Speaking in March, the president of the European Council, Donald Tusk, said that European Union sanctions imposed on Russia after its invasion of Ukraine last year would not be lifted until there was “complete implementation” of Minsk II. But that was before the terrorist attacks in Paris led France to reach out to Russia. Mr. Putin is wagering that the West will trade an alliance in Syria for concessions on Ukraine.
The European Union cannot allow sanctions to lapse. If that were to happen, the union would concede, in effect, that Russia might invade and destabilize any territory it pleased. Russia would have triumphed over the world order imposed by the West after the Cold War. And Moscow’s authoritarianism will have defeated Brussels’ liberal democracy.

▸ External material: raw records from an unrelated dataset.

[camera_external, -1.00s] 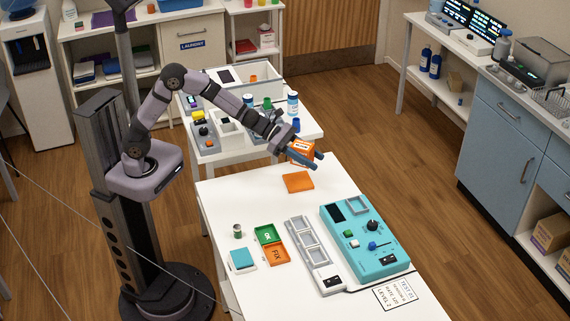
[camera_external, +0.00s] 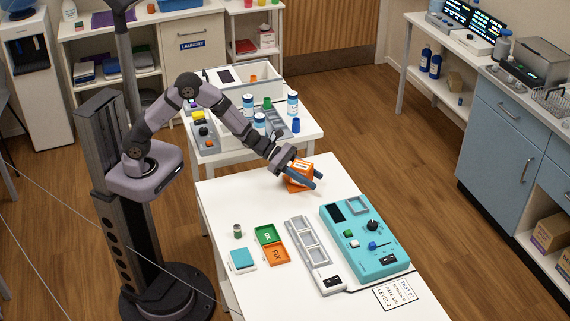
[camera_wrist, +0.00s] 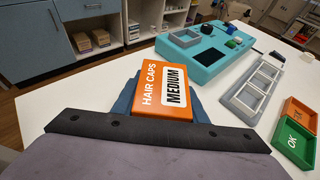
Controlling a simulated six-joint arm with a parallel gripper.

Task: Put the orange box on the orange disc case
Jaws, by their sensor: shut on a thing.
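The orange box (camera_external: 297,176) is between the blue fingers of my gripper (camera_external: 307,179), near the far end of the white table. In the wrist view the box (camera_wrist: 150,92) shows an orange face reading "HAIR CAPS" with a white "MEDIUM" label, and my gripper (camera_wrist: 163,103) is shut on it from both sides. The box is low, over the place of the flat orange disc case. The case is hidden by the box and fingers, so I cannot tell whether they touch.
On the white table (camera_external: 235,197) stand a teal device (camera_external: 362,262), a grey tray strip (camera_external: 308,243), green OK (camera_external: 267,234) and orange FIX (camera_external: 275,254) trays, a small can (camera_external: 238,231) and a teal block (camera_external: 242,259). A side table with bottles (camera_external: 292,104) adjoins behind.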

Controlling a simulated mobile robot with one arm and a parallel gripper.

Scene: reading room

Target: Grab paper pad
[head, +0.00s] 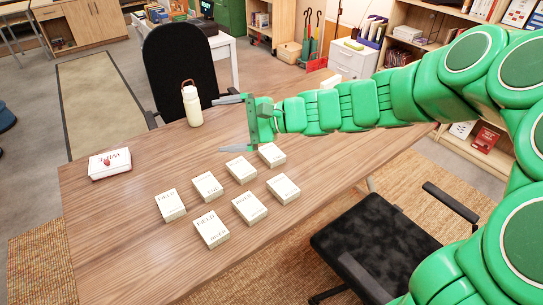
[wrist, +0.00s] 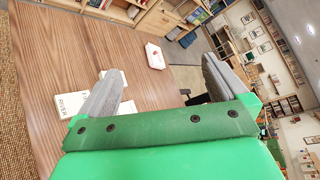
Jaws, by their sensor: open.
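My gripper (head: 220,124) is open above the wooden table (head: 120,225), with nothing between its fingers. The fingers point left, toward the side of the table with the bottle. The open gripper also shows in the wrist view (wrist: 163,88). No object is clearly marked as a paper pad. Several small white blocks with printed words, such as one by the front (head: 211,231) and one at the left (head: 170,206), lie in rows in front of the gripper. One reading RIVER (wrist: 70,106) shows in the wrist view. A white object (head: 330,82) is partly hidden behind my arm.
A white packet with a red mark (head: 110,163) lies at the table's left; it also shows in the wrist view (wrist: 155,56). A cream bottle (head: 192,103) stands near the far edge. Black chairs stand behind (head: 180,70) and in front (head: 380,245). The table's front left is bare.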

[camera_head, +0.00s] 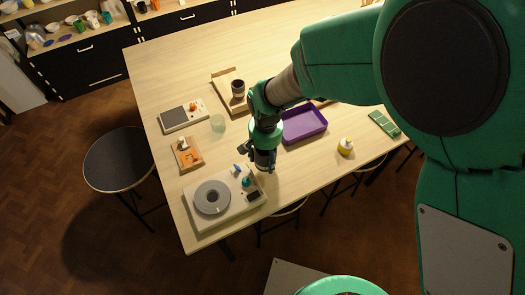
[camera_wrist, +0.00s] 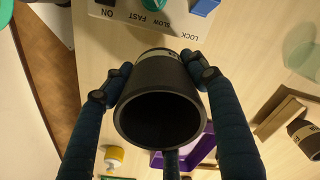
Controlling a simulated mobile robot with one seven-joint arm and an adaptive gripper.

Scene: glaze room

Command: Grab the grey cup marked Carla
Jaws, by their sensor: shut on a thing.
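A dark grey cup (camera_wrist: 155,105) is held between the fingers of my gripper (camera_wrist: 158,76), which is shut on it. In the wrist view the open mouth of the cup faces the camera, and it looks empty. A pale label band shows near its far end, but I cannot read the name. In the head view my gripper (camera_head: 265,152) points down over the table, between the purple tray and the wheel machine, with the cup (camera_head: 264,161) in it. I cannot tell whether the cup touches the table. Another dark cup (camera_head: 238,86) with a pale label stands in a wooden tray (camera_head: 227,98).
A white machine with a grey wheel (camera_head: 212,197) stands close at the front left. A purple tray (camera_head: 304,126) lies right of my gripper. A pale green glass (camera_head: 217,123), a scale (camera_head: 173,117), a yellow bottle (camera_head: 345,147) and a green palette (camera_head: 384,123) are nearby. The table's back is clear.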

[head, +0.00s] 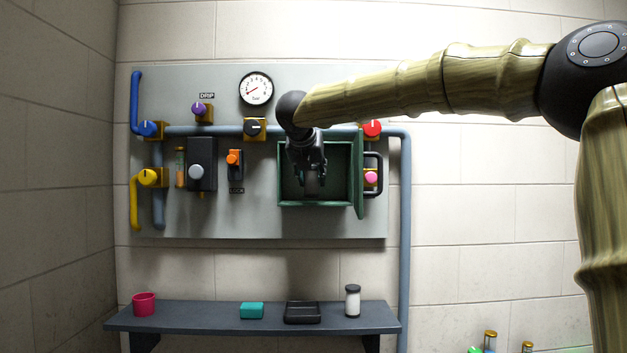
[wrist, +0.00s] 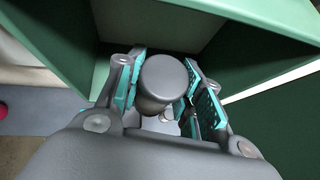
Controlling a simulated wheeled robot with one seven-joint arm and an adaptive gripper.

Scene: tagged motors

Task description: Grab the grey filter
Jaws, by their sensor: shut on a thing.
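The grey filter (wrist: 165,80) is a dark grey cylinder with a round end, seen between the fingers in the wrist view. My gripper (wrist: 162,95) is shut on it, with teal finger pads on both sides. In the head view my gripper (head: 308,172) reaches into the open green box (head: 342,203) on the wall panel. The filter (head: 311,185) shows there as a dark shape between the fingers, partly hidden by them. The box's inside wall (wrist: 270,20) is close around the gripper in the wrist view.
The green box's door (head: 358,175) stands open on the right. A black knob (head: 255,129), an orange lock handle (head: 235,158) and a red knob (head: 372,128) are near the box. Below, a shelf (head: 200,317) holds a pink cup (head: 144,304), teal block (head: 252,310), black tray (head: 302,319) and white jar (head: 352,300).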

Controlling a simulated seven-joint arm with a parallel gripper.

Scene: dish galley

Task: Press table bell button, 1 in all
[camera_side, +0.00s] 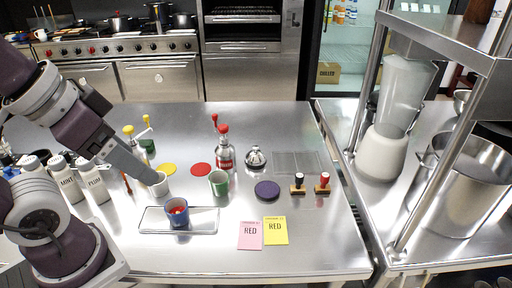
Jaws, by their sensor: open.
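A silver table bell (256,158) with a dark base stands on the steel table, right of the middle bottle. Its button is small at the top of the dome.
A red-capped bottle (224,153) and a green cup (218,183) stand between my gripper and the bell. A tray (150,222) bears a blue cup (178,214). Space in front of the bell is partly clear.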

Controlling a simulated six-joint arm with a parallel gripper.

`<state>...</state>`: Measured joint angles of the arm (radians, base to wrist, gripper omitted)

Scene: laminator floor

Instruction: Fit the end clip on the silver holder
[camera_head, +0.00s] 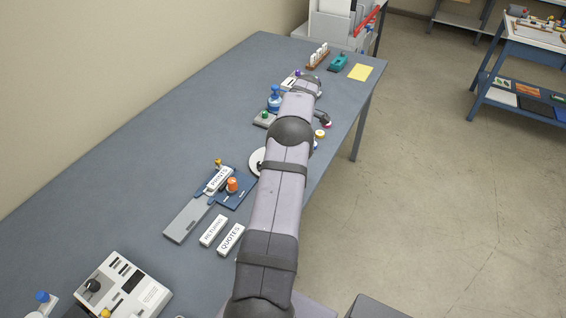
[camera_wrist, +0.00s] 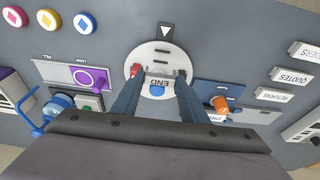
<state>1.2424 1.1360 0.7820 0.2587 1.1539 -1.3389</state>
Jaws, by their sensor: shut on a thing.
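In the wrist view my gripper (camera_wrist: 164,76) is shut on the end clip (camera_wrist: 157,82), a small white piece lettered END with a blue part below the lettering. The clip is between the two fingertips, over a round white slotted disc (camera_wrist: 154,54); I cannot tell whether it touches the disc. The silver holder (camera_wrist: 58,73), a flat grey plate with a purple knob, lies to the left of my gripper, apart from it. The holder also shows in the head view (camera_head: 289,83), partly beside my arm. My arm hides the gripper and clip in the head view.
A blue holder (camera_wrist: 215,92) with an orange knob is right of my gripper. White label clips (camera_wrist: 290,77) lie farther right. Round coloured tokens (camera_wrist: 49,19) line the table edge. The table's wall side is clear.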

But simply renewing existing sanctions will not be enough. Nor will setting new cease-fire deadlines if Russia breaks the existing ones.
The European Union must tighten its enforcement of its sanctions. Its diplomatic service should examine how sanctioned individuals and entities have been able to circumvent restrictions in particular member states.
For Ukraine and the West, the primary objective should be to ensure adherence to Minsk II — starting with Ukraine’s regaining control over all its borders, which is supposed to happen by the end of the year. To achieve this, the West must demonstrate both a willingness to talk to Mr. Putin and a readiness to ratchet up sanctions until Russia meets its commitments. Many senior Russians, including Mr. Putin himself, with financial interests in the West have yet to be sanctioned.
Punishing Russia for bad behavior is not enough; the West must do more to help Ukraine. Were Mr. Putin to escalate the war, Kiev’s army would not be able to defeat the elite troops and conscripted forces of the oil-fueled giant — even if Russia is also fighting in Syria. The West must continue sending military advisers to Kiev, training Ukrainian forces and shipping military equipment, if only to increase the costs to Mr. Putin of any new intervention.
Without such measures, European governments that are considering allying with Russia in Syria risk encouraging Mr. Putin’s renewed war in Ukraine.